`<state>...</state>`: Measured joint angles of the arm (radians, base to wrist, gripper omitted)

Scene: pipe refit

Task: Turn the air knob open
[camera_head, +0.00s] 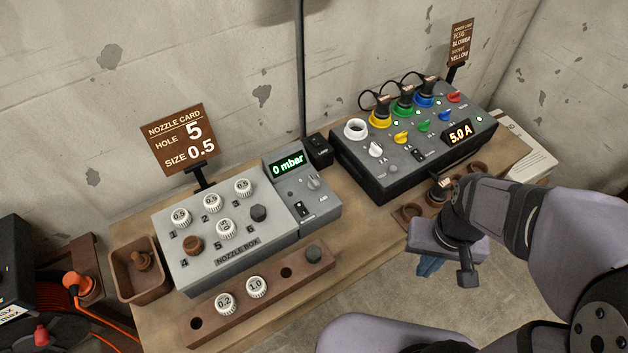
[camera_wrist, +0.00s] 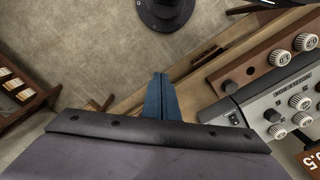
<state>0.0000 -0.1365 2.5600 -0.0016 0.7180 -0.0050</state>
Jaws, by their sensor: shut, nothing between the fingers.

◇ ◇ ◇ ◇

**WHAT YOU HAVE TO DO**
Look above for lines with the word "state" and copy them all.

**ANSWER TO THE TASK**
`<state>...</state>`: Measured joint angles of the arm (radians, base to wrist, gripper omitted)
<state>0.0000 -0.1365 2.5600 -0.0016 0.7180 -0.0050</state>

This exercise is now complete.